The magic 1 in the SDK convolution separable example

Hi guys

I’m using CUDA SDK 4.0 currently and playing with the convolution separable example.

In the example, there is a column convolution kernel and in this kernel, it allocate a bit of the shared memory.

The code is as the following:

__shared__ float s_Data[COLUMNS_BLOCKDIM_X][(COLUMNS_RESULT_STEPS + 2 * COLUMNS_HALO_STEPS) * COLUMNS_BLOCKDIM_Y + 1];

Actually, the size of shared memory which is used is only COLUMNS_BLOCKDIM_X * (COLUMNS_RESULT_STEPS + 2 * COLUMNS_HALO_STEPS) * COLUMNS_BLOCKDIM_Y.

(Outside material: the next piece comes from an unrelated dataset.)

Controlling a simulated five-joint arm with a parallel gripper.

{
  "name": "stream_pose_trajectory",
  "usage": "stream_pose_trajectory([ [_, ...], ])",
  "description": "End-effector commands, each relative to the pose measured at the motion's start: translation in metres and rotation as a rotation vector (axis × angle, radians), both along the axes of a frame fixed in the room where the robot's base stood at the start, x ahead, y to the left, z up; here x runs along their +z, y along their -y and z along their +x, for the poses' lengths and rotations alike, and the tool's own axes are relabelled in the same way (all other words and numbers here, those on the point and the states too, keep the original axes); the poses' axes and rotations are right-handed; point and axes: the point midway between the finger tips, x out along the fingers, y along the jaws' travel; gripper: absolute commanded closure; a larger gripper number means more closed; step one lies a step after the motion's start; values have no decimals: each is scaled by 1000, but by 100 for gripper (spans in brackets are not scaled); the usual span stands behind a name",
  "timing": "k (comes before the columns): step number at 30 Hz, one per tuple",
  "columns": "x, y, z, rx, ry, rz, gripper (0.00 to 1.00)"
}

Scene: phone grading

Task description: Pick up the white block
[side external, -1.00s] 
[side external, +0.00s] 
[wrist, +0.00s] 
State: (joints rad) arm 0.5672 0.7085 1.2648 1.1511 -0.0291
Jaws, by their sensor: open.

But if we change the last + 1 to + 0, the program will be almost 8 times slower.(from 4400 MPixels/sec to 660 MPixels/sec) If I change + 1 to + 2, then it is a 20% slower, (3300MPixels/sec) and if I change it to + 3, it is almost the same as + 1.

I really don’t understand why this extra COLUMNS_BLOCKDIM_X size of unused shared memory has such a big influence on the performance of the code.

I don’t think it is due to back conflict since I’ve already assign the COLUMNS_BLOCKDIM_X value as 32 which is a warp’s size.

I’m using GTX 560Ti which has a Fermi architecture.

Anyone has any idea about this magical constant?

Thanks

Tao Zhou

This dimension is padded by 1 to avoid shared memory bank conflicts. Banks conflicts can be a serious drag on performance as you noticed when you removed the (not-so-magic) 1.

Hi njuffa

Thank you very much for your fast reply!

Tao